A financial asset is a tangible liquid asset that derives value because of a contractual claim of what it represents. Stocks, bonds, bank deposits and the like are all examples of financial assets. Unlike land, property, commodities or other tangible physical assets, financial assets do not necessarily have physical worth.

BREAKING DOWN 'Financial Asset'

A financial asset derives value from a contractual claim. Since the asset does not have value until it is converted into cash, the value can fluctuate, especially in the case of stocks.

Types of Financial Assets

A certificate of deposit (CD) allows an investor to deposit an amount of money at a bank for a set time with a guaranteed interest rate. A CD is typically held for three to six months or one, three or five years. Interest is paid monthly.

Bonds are one way companies or governments finance short-term projects. The bonds state how much money is owed, the interest rate being paid and the bond's maturity date.

Stocks are financial assets with no set ending date. An investor buying stocks becomes part owner of a company and shares in its profits and losses. Stocks may be held indefinitely or sold to other investors.

Pros and Cons of Financial Assets

Financial assets such as checking accounts, savings accounts and money market accounts are easily turned into cash for paying bills and covering financial emergencies, such as car repairs. Keeping too much money in illiquid investments may result in using a high-interest credit card to cover bills, increasing debt, and negatively affecting retirement and other investment goals. In the case of stocks, an investor has to sell stock and wait for the settlement date to receive the cash; an investor must have other financial assets available for when emergencies arise.
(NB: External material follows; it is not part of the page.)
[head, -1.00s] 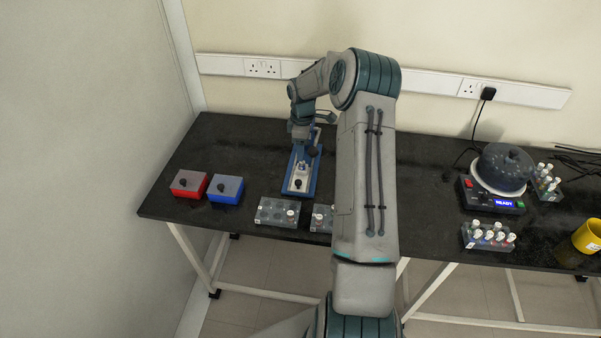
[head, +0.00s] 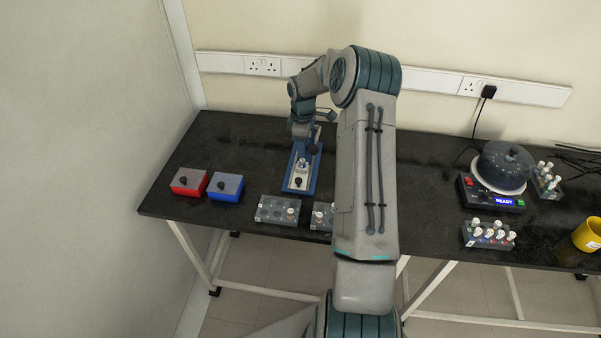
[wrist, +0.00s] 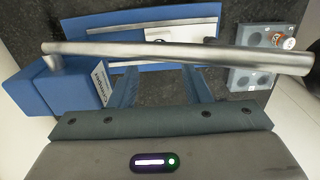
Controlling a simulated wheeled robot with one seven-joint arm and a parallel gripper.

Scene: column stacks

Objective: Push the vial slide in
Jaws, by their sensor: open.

Keeping money in more conservative accounts results in greater preservation of capital. Money in bank accounts is typically covered by the Federal Deposit Insurance Corporation (FDIC) and is insured against loss. When enough money is set aside in more liquid accounts, an investor is better able to purchase more aggressive assets such as real estate or Forex with greater peace of mind.

However, liquid assets such as checking accounts and savings accounts have more limited return on investment. In addition, CDs and money market accounts restrict withdrawals for months or years. When interest rates fall, callable CDs are often called, and investors face moving their money to potentially lower-income investments. Since FDIC insurance covers each financial institution individually, an investor with brokered CDs totaling over $250,000 in one bank faces losses if the bank becomes insolvent. Also, cashing out assets before their maturity dates typically results in lower returns and other financial penalties.